Exercise: Restate the whole listing word for word. Pictures are left out.

Data section:
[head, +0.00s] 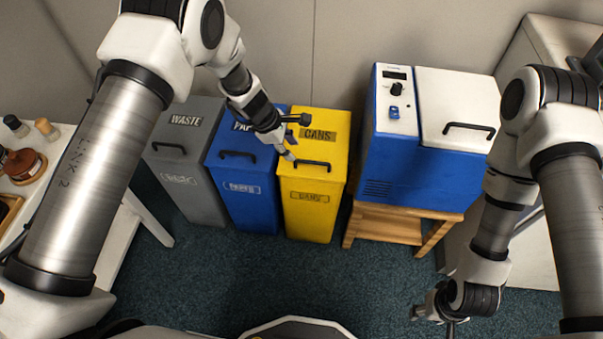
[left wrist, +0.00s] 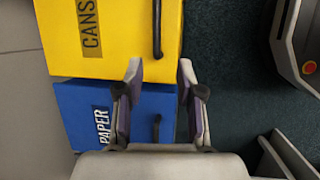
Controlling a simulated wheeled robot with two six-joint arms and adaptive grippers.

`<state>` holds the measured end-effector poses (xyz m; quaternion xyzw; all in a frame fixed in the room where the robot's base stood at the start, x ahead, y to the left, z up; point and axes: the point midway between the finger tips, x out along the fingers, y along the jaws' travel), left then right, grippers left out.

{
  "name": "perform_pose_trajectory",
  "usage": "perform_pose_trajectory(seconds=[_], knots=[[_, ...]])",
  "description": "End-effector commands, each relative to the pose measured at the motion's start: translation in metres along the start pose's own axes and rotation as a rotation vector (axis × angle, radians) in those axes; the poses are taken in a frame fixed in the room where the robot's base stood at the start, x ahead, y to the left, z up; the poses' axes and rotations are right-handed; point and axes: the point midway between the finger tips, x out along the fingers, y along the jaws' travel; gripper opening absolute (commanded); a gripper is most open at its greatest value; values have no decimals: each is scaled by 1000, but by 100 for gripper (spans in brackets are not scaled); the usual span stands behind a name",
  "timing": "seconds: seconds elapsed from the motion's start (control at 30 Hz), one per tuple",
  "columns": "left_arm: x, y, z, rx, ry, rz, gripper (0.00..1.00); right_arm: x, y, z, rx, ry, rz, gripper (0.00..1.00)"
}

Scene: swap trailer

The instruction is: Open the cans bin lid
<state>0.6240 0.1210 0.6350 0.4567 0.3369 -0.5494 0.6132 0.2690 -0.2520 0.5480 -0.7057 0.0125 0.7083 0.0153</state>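The yellow cans bin (head: 311,215) stands at the right end of a row of three bins. Its lid (head: 334,153) is closed and marked CANS, with a black bar handle (head: 314,163) near the front edge. My left gripper (head: 298,139) is over the left part of this lid, open and empty. In the left wrist view, its two fingers (left wrist: 160,72) are spread, and the cans bin handle (left wrist: 157,28) lies beyond the tips, apart from them. My right gripper (head: 433,313) hangs low at the lower right, over the floor; its fingers look spread and empty.
The blue paper bin (head: 240,203) and grey waste bin (head: 187,191) stand to the left, lids closed. A blue and white machine (head: 410,165) sits on a wooden stand (head: 392,226) to the right. A wall is behind; the carpet (head: 230,270) in front is clear.

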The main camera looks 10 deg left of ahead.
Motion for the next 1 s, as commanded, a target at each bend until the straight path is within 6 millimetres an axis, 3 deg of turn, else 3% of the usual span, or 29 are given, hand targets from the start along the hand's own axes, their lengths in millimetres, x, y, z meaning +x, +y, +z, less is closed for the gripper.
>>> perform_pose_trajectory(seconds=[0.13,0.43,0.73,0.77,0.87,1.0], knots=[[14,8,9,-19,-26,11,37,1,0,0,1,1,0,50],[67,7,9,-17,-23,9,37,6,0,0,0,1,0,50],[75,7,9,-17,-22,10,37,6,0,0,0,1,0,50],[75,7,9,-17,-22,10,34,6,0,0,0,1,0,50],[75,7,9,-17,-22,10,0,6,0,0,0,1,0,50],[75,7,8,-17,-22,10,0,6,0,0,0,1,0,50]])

Solution to this task:
[head, +0.00s] 
[left wrist, +0.00s] 
Controlling a simulated wheeled robot with two six-joint arms and adaptive grippers.

`<state>` holds the measured end-effector poses (xyz m; quaternion xyzw; all in a frame fixed in the room where the robot's base stood at the start, x ahead, y to the left, z up; point and axes: the point midway between the finger tips, x out along the fingers, y along the jaws' travel), left then right, grippers left out.

{
  "name": "perform_pose_trajectory",
  "usage": "perform_pose_trajectory(seconds=[_], knots=[[_, ...]])",
  "description": "End-effector commands, each relative to the pose measured at the motion's start: translation in metres along the start pose's own axes and rotation as a rotation vector (axis × angle, radians) in those axes; the poses are taken in a frame fixed in the room where the robot's base stood at the start, x ahead, y to the left, z up; the poses' axes and rotations are right-handed; point and axes: the point midway between the finger tips, x out along the fingers, y along the jaws' travel; gripper opening absolute (commanded); a gripper is most open at its greatest value; values have no decimals: each is scaled by 1000, but by 100 for gripper (spans in brackets are not scaled); the usual span stands behind a name",
  "timing": "seconds: seconds elapsed from the motion's start (control at 30 Hz), one per tuple",
  "columns": "left_arm: x, y, z, rx, ry, rz, gripper (0.00..1.00); right_arm: x, y, z, rx, ry, rz, gripper (0.00..1.00)"
}

Scene: swap trailer

The instruction is: Open the cans bin lid
<state>0.6240 0.1210 0.6350 0.4567 0.3369 -0.5494 0.6132 0.2690 -0.2520 0.5480 -0.7057 0.0125 0.7083 0.0153</state>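The yellow cans bin (head: 311,215) stands at the right end of a row of three bins. Its lid (head: 334,153) is closed and marked CANS, with a black bar handle (head: 314,163) near the front edge. My left gripper (head: 298,139) is over the left part of this lid, open and empty. In the left wrist view, its two fingers (left wrist: 160,72) are spread, and the cans bin handle (left wrist: 157,28) lies beyond the tips, apart from them. My right gripper (head: 433,313) hangs low at the lower right, over the floor; its fingers look spread and empty.
The blue paper bin (head: 240,203) and grey waste bin (head: 187,191) stand to the left, lids closed. A blue and white machine (head: 410,165) sits on a wooden stand (head: 392,226) to the right. A wall is behind; the carpet (head: 230,270) in front is clear.

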The main camera looks 10 deg left of ahead.
Motion for the next 1 s, as commanded, a target at each bend until the straight path is within 6 millimetres an axis, 3 deg of turn, else 3% of the usual span, or 29 are given, hand targets from the start along the hand's own axes, their lengths in millimetres, x, y, z meaning +x, +y, +z, less is closed for the gripper.
>>> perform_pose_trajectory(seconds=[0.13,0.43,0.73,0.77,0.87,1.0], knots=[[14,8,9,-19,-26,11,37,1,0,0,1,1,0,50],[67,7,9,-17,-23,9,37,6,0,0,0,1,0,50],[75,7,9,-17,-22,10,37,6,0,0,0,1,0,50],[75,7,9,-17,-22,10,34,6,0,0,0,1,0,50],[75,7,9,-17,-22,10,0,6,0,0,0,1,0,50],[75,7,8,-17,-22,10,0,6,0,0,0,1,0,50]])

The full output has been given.